Answer: non-heat treatable
Explanation: Cold working and drawing are processes that can enhance the mechanical properties of aluminum alloys, such as strength and ductility.

Question 22

Question: Which two filler metals may be used to weld most weldable aluminum alloys?
a) ER 1100 and ER3003, b) ER4043 and ER5356, c) ER5083 and ER5454, d) ER6061 and ER6351

Answer 22

Answer: b) ER4043 and ER5356
Explanation: ER4043 and ER5356 are commonly used filler metals for welding aluminum alloys due to their compatibility and welding performance.

Question 23

Question: When welding a 6061-T6 alloy, which filler metal alloy is generally the best choice?

Answer 23

Answer: ER4043
Explanation: ER4043 is often chosen for welding 6061-T6 alloy because of its good welding properties and compatibility with the base metal.

Question 24

Question: What is the primary consideration when selecting a filler metal when using GMAW on aluminum?
a) the amperage and voltage settings, b) matching base metal and filler metal chemistry and mechanical properties, c) the temper designation of the base metal, d) the type of joint to be welded

Answer 24

Answer: b) matching base metal and filler metal chemistry and mechanical properties
Explanation: The compatibility of filler metal with the base metal in terms of chemistry and mechanical properties is crucial for achieving a quality weld in GMAW processes on aluminum.

Question 25

Question: Which is true of an ER5356 aluminum alloy?
a) There have been no modifications, b) It is 99.56% pure aluminum, c) It is a heat-treatable aluminum, d) Magnesium is the major alloying element

Answer 25

Answer: d) Magnesium is the major alloying element
Explanation: ER5356 aluminum alloy is characterized by its significant magnesium content, which influences its properties and suitability for specific welding applications.

Question 26

Question: What type of alloy is an ER4043 filler wire?
a) aluminum and silicon, b) aluminum and magnesium, c) aluminum and manganese, d) silicon and manganese

Answer 26

Answer: a) aluminum and silicon
Explanation: ER4043 is an aluminum-silicon alloy filler wire commonly used in aluminum welding for its good fluidity, smooth bead appearance, and less sensitivity to weld cracking.

Question 27

Question: Where are the drive rolls located on a pull type drive system?
a) in the gun itself, close to the contact tip, b) in the main wire feed unit, c) on the drum some distance behind the wire feeder, d) the same place as on a push type system

Answer 27

Answer: a) in the gun itself, close to the contact tip
Explanation: In a pull type drive system, the drive rolls are located in the gun itself, near the contact tip.
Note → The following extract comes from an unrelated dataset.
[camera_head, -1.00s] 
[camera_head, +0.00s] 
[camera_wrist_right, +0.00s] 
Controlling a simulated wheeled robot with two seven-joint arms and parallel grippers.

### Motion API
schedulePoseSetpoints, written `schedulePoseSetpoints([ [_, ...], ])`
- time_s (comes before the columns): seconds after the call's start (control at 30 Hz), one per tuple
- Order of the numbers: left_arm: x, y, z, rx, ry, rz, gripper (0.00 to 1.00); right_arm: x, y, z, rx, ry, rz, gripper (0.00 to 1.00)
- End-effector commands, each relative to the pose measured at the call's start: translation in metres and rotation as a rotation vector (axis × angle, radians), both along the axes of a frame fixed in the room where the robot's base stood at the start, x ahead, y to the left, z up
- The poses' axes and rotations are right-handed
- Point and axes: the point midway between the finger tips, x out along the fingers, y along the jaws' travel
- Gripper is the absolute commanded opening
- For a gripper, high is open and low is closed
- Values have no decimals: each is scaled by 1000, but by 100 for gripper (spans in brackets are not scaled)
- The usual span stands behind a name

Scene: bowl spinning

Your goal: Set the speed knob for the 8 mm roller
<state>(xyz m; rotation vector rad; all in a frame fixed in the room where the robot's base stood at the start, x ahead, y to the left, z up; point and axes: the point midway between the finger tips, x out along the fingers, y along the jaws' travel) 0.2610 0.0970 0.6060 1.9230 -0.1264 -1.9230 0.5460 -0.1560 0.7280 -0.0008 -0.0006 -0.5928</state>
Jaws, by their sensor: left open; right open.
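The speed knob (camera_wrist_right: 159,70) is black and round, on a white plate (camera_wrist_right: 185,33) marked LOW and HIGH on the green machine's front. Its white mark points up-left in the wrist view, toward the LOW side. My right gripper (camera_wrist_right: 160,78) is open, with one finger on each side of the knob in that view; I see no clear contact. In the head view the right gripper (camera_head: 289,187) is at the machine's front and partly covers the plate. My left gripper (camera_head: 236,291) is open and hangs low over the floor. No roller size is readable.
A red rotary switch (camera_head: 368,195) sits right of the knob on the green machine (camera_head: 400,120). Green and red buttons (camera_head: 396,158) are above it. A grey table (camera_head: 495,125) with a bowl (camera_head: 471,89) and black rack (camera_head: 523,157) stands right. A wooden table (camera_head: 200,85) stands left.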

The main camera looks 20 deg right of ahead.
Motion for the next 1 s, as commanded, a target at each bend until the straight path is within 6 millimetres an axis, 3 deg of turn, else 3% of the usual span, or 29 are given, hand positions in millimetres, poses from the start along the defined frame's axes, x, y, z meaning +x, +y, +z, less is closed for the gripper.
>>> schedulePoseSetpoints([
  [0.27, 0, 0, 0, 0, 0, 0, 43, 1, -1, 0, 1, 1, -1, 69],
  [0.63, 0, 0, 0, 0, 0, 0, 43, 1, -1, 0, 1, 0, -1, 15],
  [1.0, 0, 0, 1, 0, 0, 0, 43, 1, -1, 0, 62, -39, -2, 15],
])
This setup helps in feeding soft wires like aluminum through the gun without causing issues like wire tangling or deformation.

Question 28

Question: A pull type welding gun is designed to be used with:
a) hard wires, b) soft wires, c) solid core wires, d) tubular wires

Answer 28

Answer: b) soft wires
Explanation: Pull type welding guns are particularly suited for soft wires, such as aluminum, as they help in minimizing wire feeding problems associated with softer materials.

Question 29

Question: What type of wire drive system allows greater machine-to-work distances?
a) push system, b) push-pull system, c) 2 drive roll system, d) 4 drive roll system

Answer 29

Answer: b) push-pull system
Explanation: The push-pull system is designed to allow for greater distances between the welding machine and the workpiece. This system combines the features of both push and pull systems for efficient wire feeding over long distances.

Question 30

Question: Push-pull guns are an advantage when:
a) soft wires are taken through short liners, b) hard wires are taken through short liners, c) soft wires are taken through long liners, d) hard wires are taken through long liners

Answer 30

Answer: c) soft wires are taken through long liners
Explanation: Push-pull guns provide an advantage in situations where soft wires, like aluminum, need to be fed through long liners, as they help reduce feeding issues and ensure consistent wire delivery.

Question 31

Question: What type of metal transfer occurs with aluminum GMAW and 100% argon shielding?
a) short circuiting, b) globular, c) dip transfer, d) spray

Answer 31

Answer: d) spray
Explanation: When welding aluminum using GMAW (Gas Metal Arc Welding) with 100% argon shielding gas, spray transfer is the typical mode of metal transfer. This method is characterized by a steady stream of small molten droplets across the arc.

Question 32

Question: What is the most likely cause of a porous, dirty weld bead?
a) drag technique, b) push technique, c) brushing the aluminum with a stainless steel brush, d) spray transfer mode

Answer 32

Answer: a) drag technique
Explanation: Porous and dirty weld beads in aluminum welding are often caused by the drag technique. This technique can lead to inadequate gas coverage, resulting in contamination and porosity in the weld.

Question 33

Question: What is the most likely cause of the wire melting back onto the contact tip?
a) wire feed speed too high, b) wire feed speed too low, c) welding with a forehand technique, d) diameter of the wire matches the drive rolls

Answer 33

Answer: b) wire feed speed too low
Explanation: When the wire melts back onto the contact tip, it’s often because the wire feed speed is too low. Insufficient wire feed speed doesn’t provide enough wire to the arc, causing the wire to melt back towards the contact tip.